My affair with these wines started first with Donkey & Goat Pet-Nat, a bottle-fermented style of sparkling wine considered “Champagne’s hip younger sister” http://www.grubstreet.com/2013/07/peak-season-for-petillant-naturel.html.
Pet Nats, short for Pettilant Naturelle, are produced with only the grapes’ natural sugars and no added yeasts, ideal methodoise for the Donkey & Goat minimal intervention style. We were not just startled but wowed by the deliciousness therein: ginger and pear inside minerally-bubbles. (Pet-Nats are considered rougher and thus less expensive than other sparkling wines.
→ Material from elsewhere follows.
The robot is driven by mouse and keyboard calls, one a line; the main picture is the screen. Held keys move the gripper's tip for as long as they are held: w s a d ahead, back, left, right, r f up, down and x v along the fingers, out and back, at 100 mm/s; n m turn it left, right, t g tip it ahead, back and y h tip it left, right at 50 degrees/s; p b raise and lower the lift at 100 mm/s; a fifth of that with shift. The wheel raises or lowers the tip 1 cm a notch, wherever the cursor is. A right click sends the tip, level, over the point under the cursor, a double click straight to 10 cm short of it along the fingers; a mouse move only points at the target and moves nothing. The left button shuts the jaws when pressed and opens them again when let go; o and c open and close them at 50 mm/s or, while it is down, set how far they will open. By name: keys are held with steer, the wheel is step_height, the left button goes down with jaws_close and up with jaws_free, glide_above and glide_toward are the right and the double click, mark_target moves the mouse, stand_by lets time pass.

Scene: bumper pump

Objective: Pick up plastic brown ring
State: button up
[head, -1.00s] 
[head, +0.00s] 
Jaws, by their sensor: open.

Donkey & Goat Pet-Nat was on the high side for these wines at $45; Pet-Nats generally run from $18 – $28, but the Donkey & Goat Pet-Nat is truly a celebration-worthy bottle.)
“The Stone-Crusher” Roussanne is a beautiful example of an “orange wine,” meaning it has spent fermenting time with the grape’s skins, giving the wine a gauzy orange color and sometimes a cloudy cast, a wholesome “ding” that in a charming way signals the wine’s process. Stone Crusher’s flinty feel and surprising body recall a bright cider but with the beautiful wine flavors of spice and dried apricots. I am in love with this wine. .
The Carignane was bright with a toothsome body, light fruit, and a little pepper. After tonight I would nick-name it the “Shitake-Firer,” as it sent up flares of flavor around the shitake mushrooms in our dinner.
“We make our wines for the table, not the cocktail glass,” Tracy Brandt writes on her blog. I am not a wine writer, so I will leave more descriptions to the Donkey & Goat site, or to Robert Parker, but I can say each of the Donkey & Goat wines I tasted – including the above, “Eliza,” “The Bear,” and “Carginane” were consistently lively, dynamic, and vibrant; they are wines that drive conversation. One sip, and suddenly everyone is trying to figure out what is going on here.
Ranging in price from $30 – $50, Donkey & Goat wines are available on Boston’s North Shore in the Salem Cheese Shop and Savour Wines in Gloucester.